◆ **DATASET EXTRACT**
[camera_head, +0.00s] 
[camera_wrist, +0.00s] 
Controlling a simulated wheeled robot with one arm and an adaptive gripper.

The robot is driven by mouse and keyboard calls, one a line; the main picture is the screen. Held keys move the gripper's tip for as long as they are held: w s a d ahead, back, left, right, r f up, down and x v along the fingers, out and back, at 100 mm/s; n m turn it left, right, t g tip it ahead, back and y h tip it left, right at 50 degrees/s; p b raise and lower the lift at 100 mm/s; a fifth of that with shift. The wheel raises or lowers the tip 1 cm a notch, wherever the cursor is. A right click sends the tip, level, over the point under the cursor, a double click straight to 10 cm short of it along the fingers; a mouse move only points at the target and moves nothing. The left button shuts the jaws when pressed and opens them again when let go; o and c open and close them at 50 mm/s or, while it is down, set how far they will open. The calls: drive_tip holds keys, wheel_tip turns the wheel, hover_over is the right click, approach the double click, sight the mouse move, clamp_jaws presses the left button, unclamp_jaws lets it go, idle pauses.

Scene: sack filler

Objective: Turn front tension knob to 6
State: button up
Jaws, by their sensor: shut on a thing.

◆ **WHAT YOU ARE ASKED TO DO**
Write out, word for word, the line containing "Scene: sack filler" and every line after it to the end of the data above.

◆ **THE REPLY**
Scene: sack filler

Objective: Turn front tension knob to 6
State: button up
Jaws, by their sensor: shut on a thing.

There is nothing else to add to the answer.